# [Given exercise]
Return every line of the data below that includes the string "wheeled".

# [Part of a data file]
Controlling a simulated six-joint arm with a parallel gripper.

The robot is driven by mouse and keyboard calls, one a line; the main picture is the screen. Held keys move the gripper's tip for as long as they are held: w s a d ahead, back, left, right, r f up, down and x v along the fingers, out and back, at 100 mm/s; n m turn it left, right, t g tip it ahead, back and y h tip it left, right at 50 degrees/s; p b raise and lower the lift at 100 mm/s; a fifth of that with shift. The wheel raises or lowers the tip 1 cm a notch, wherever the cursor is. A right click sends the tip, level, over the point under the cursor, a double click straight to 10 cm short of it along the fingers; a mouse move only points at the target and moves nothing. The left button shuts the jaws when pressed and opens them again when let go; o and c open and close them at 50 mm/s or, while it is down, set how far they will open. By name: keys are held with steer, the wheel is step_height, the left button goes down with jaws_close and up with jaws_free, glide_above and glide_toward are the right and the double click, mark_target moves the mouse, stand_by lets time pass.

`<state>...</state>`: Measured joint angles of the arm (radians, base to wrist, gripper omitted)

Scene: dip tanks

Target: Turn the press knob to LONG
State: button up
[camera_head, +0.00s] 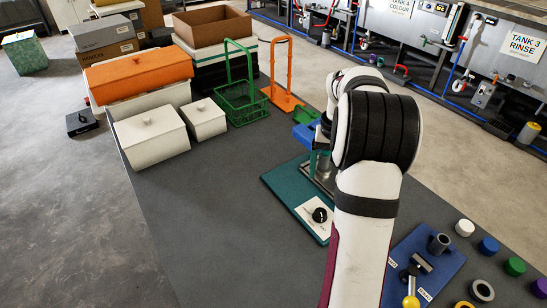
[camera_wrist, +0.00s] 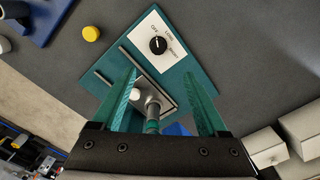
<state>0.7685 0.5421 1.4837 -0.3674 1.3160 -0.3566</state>
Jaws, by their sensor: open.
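The press knob (camera_wrist: 157,45) is a round black dial with a white pointer mark. It sits on a white label plate (camera_wrist: 172,62) on the teal base of the press (camera_wrist: 196,68). The knob (camera_head: 320,215) also shows in the head view, left of my arm. My gripper (camera_wrist: 160,72) has two teal fingers spread apart with nothing held. It is above the press, short of the knob in the wrist view. In the head view my arm hides much of the press.
A blue board (camera_head: 445,265) with posts and several coloured caps stands right of my arm. Green (camera_head: 240,100) and orange (camera_head: 282,85) racks and lidded boxes (camera_head: 150,138) stand at the far left. The mat (camera_head: 220,220) left of the press is bare.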

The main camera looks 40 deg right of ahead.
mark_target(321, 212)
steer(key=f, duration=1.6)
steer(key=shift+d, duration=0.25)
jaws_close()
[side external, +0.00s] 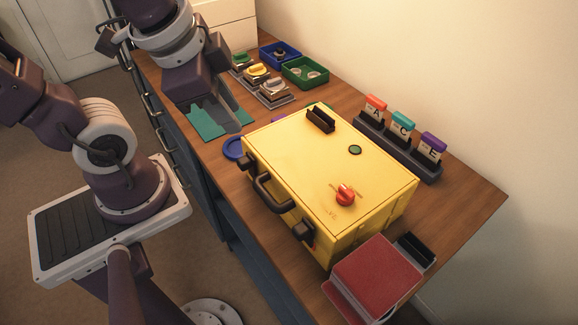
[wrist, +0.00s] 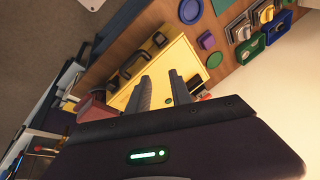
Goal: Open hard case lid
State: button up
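The yellow hard case (side external: 300,160) stands on the wooden table in the side view with its lid down. A black carry handle (side external: 268,192) is on its near long side, between two dark latches, one at the left (side external: 249,161) and one at the right (side external: 302,230). I cannot tell whether the latches are fastened. On the lid are a red knob (side external: 345,195), a black ridged block (side external: 320,121) and a small green disc (side external: 355,149). In the wrist view my gripper (wrist: 161,84) has its fingers apart, with nothing between them, pointing toward the yellow case (wrist: 178,62).
A rack with lettered cards (side external: 397,142) stands behind the case. A red-topped box (side external: 376,274) sits close to its right end. Blue (side external: 280,53) and green (side external: 305,71) trays and several small fixtures lie at the back left. A blue disc (side external: 233,148) lies left of the case.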

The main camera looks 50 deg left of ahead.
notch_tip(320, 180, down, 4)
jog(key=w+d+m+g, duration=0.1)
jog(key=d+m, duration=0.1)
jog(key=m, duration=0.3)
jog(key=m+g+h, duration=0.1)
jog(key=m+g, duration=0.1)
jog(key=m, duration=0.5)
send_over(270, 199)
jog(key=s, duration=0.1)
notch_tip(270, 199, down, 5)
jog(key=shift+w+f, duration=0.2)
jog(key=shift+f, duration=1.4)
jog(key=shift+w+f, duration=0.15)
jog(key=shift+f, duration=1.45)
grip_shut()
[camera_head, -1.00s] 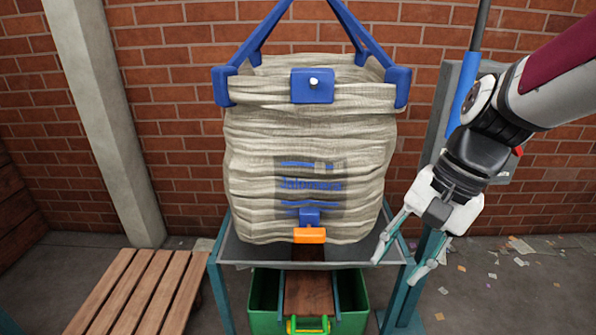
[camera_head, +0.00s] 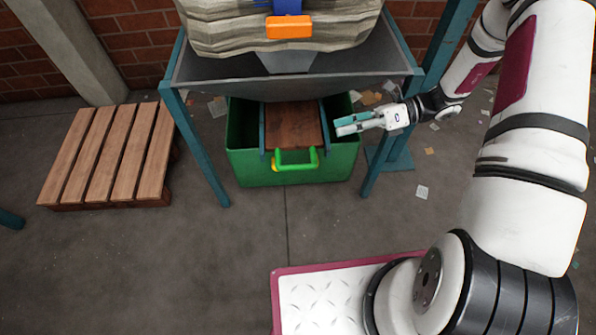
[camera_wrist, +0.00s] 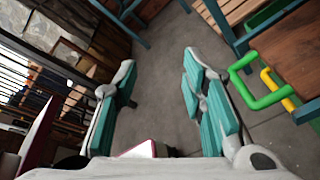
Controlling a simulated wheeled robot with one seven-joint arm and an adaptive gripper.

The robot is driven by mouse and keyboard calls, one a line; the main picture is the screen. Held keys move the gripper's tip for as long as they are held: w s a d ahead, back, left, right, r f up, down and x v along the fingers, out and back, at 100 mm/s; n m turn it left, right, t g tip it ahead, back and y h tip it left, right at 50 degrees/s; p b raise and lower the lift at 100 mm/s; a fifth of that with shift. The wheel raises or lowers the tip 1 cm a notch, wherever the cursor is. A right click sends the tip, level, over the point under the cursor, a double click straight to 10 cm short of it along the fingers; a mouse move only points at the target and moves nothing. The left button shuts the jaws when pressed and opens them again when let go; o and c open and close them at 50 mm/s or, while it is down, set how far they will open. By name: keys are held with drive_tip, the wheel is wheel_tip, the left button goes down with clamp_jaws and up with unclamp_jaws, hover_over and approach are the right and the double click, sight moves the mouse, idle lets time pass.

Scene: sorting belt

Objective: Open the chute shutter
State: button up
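The chute shutter is a brown wooden panel (camera_head: 294,125) set between teal rails under the grey hopper, above a green bin. A green handle (camera_head: 296,160) with a yellow part is at its front edge. In the wrist view the green handle (camera_wrist: 262,98) is at the right, beside and outside my right finger, with the wooden panel (camera_wrist: 290,55) behind it. My gripper (camera_head: 345,126) is at the right of the shutter in the head view, pointing left. In the wrist view my gripper (camera_wrist: 160,100) is open, with only floor between its fingers.
The green bin (camera_head: 253,170) stands under the hopper (camera_head: 210,70), between teal stand legs (camera_head: 200,150). The sack with an orange tag (camera_head: 289,27) hangs above. A wooden pallet (camera_head: 110,150) lies at the left. The floor in front is clear.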

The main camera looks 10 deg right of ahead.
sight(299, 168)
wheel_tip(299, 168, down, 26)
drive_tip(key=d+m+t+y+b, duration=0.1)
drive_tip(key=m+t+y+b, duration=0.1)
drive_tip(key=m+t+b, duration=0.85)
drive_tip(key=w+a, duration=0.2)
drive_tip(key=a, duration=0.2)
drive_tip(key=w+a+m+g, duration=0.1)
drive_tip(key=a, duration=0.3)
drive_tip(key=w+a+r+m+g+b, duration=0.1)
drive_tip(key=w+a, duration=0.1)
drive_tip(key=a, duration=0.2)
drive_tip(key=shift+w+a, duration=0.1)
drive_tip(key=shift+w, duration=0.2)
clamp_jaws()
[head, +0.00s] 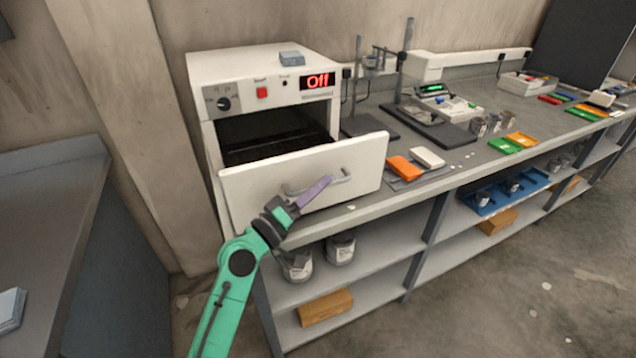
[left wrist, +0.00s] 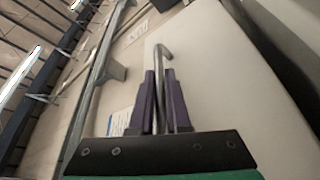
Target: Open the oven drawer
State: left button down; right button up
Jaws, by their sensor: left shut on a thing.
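The white oven (head: 262,75) stands on the bench, with a red "Off" display on its front panel. Its drawer (head: 245,187) is pulled out, and the dark inside shows behind the white front. A metal bar handle (head: 338,180) is fixed to the drawer front. The white drawer front (left wrist: 225,85) fills the right of that view. My right gripper is not in view.
An orange block (head: 404,168) and a white block (head: 427,157) lie on the bench right of the drawer. Metal stands (head: 360,85) rise behind. Floor in front is mostly clear.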

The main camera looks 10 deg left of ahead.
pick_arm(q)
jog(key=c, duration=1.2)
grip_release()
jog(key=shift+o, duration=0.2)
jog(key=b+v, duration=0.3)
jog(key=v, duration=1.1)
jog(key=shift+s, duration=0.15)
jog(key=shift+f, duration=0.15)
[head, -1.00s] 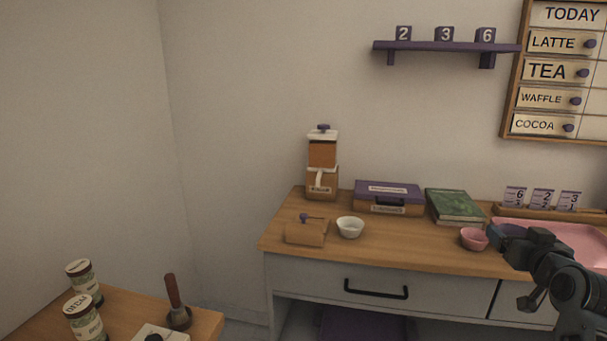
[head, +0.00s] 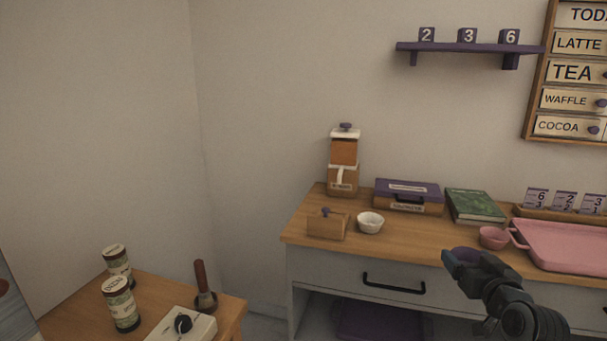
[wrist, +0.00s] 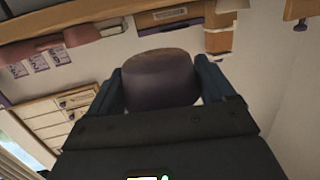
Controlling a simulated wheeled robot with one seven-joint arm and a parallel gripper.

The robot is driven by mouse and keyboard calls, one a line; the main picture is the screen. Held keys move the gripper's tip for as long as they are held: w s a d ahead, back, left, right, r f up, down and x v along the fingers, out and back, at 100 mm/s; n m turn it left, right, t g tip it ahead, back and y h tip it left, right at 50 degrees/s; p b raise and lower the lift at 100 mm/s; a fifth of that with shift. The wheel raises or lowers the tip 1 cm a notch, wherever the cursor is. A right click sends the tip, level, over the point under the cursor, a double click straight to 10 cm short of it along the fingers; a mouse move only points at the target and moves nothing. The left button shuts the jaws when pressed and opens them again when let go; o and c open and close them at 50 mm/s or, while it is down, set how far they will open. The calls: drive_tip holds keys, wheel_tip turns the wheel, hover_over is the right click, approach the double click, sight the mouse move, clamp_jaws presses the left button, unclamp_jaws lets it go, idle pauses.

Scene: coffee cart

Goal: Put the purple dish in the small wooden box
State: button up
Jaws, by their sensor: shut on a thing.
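The purple dish (wrist: 160,82) is held between the two fingers of my gripper (wrist: 165,92) in the wrist view. In the head view the dish (head: 464,251) shows only partly, at the tip of my gripper (head: 470,259), in front of the counter's front edge. A small wooden box (head: 327,226) with a purple knob on top stands at the left end of the counter. It is left of my gripper and apart from it. Its inside cannot be seen.
A white bowl (head: 370,223) stands right beside the small box. A grinder (head: 343,165), a purple-lidded case (head: 408,197) and a green book (head: 475,206) stand behind. A pink cup (head: 494,237) and pink tray (head: 565,245) are to the right. A side table (head: 75,318) holds jars.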

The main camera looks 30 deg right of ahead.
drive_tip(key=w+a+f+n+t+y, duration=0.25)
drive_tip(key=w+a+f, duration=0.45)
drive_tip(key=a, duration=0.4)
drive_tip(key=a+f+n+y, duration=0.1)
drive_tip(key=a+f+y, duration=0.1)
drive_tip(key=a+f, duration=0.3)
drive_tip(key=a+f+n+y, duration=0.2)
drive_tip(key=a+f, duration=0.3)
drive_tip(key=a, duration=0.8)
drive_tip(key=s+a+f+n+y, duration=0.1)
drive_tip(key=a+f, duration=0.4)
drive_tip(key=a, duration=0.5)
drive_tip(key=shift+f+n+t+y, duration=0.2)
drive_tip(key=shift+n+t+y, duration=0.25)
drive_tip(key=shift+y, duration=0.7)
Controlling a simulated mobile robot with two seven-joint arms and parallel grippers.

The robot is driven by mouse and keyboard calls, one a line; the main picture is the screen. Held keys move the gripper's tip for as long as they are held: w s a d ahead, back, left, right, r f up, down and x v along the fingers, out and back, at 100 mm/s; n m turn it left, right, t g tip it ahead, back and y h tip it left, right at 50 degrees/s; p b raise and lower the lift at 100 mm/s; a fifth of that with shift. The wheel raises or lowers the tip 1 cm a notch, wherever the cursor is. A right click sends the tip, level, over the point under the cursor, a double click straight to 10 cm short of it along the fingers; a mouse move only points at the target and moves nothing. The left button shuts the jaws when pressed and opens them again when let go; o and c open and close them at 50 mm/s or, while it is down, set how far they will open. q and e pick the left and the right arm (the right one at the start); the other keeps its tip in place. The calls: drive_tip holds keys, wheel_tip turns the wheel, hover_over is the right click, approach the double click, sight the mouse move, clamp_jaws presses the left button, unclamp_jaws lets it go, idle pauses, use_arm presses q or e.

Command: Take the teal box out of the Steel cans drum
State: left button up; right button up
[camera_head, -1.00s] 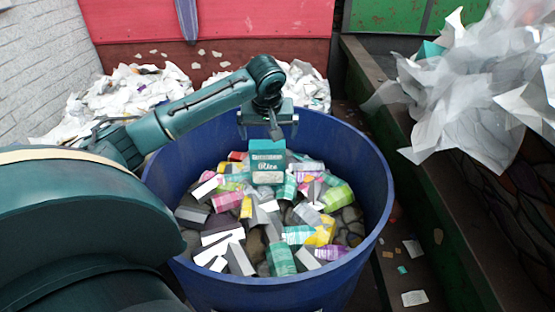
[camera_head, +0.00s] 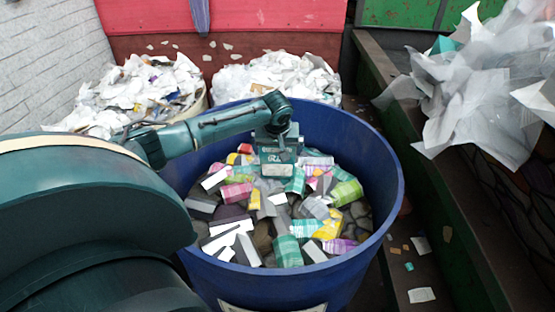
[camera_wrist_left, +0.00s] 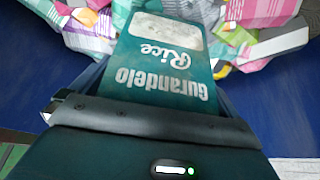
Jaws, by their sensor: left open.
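The teal box (camera_head: 277,168) stands among the boxes in the blue drum (camera_head: 394,205), near its far side. My left gripper (camera_head: 277,150) is over the box's upper part from above and hides much of it. In the left wrist view the teal box (camera_wrist_left: 165,60), with its "Gurandelo Rice" print, lies between the two open fingers. I cannot tell whether either finger touches it. The box's lower end is near the other boxes. A pale label on the drum is cut off, so its name cannot be read. My right gripper is not in view.
Several mixed cartons (camera_head: 290,245) fill the drum around the teal box. Two heaps of white paper (camera_head: 280,75) stand behind it. Crumpled clear sheeting (camera_head: 480,90) hangs at the right over a dark green-edged ledge (camera_head: 440,190). Scraps lie on the floor at the right.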

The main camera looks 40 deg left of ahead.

# [Task response]
Controlling a simulated wheeled robot with one seven-joint arm and an adaptive gripper.
Controlling a simulated wheeled robot with one seven-joint arm and a parallel gripper.

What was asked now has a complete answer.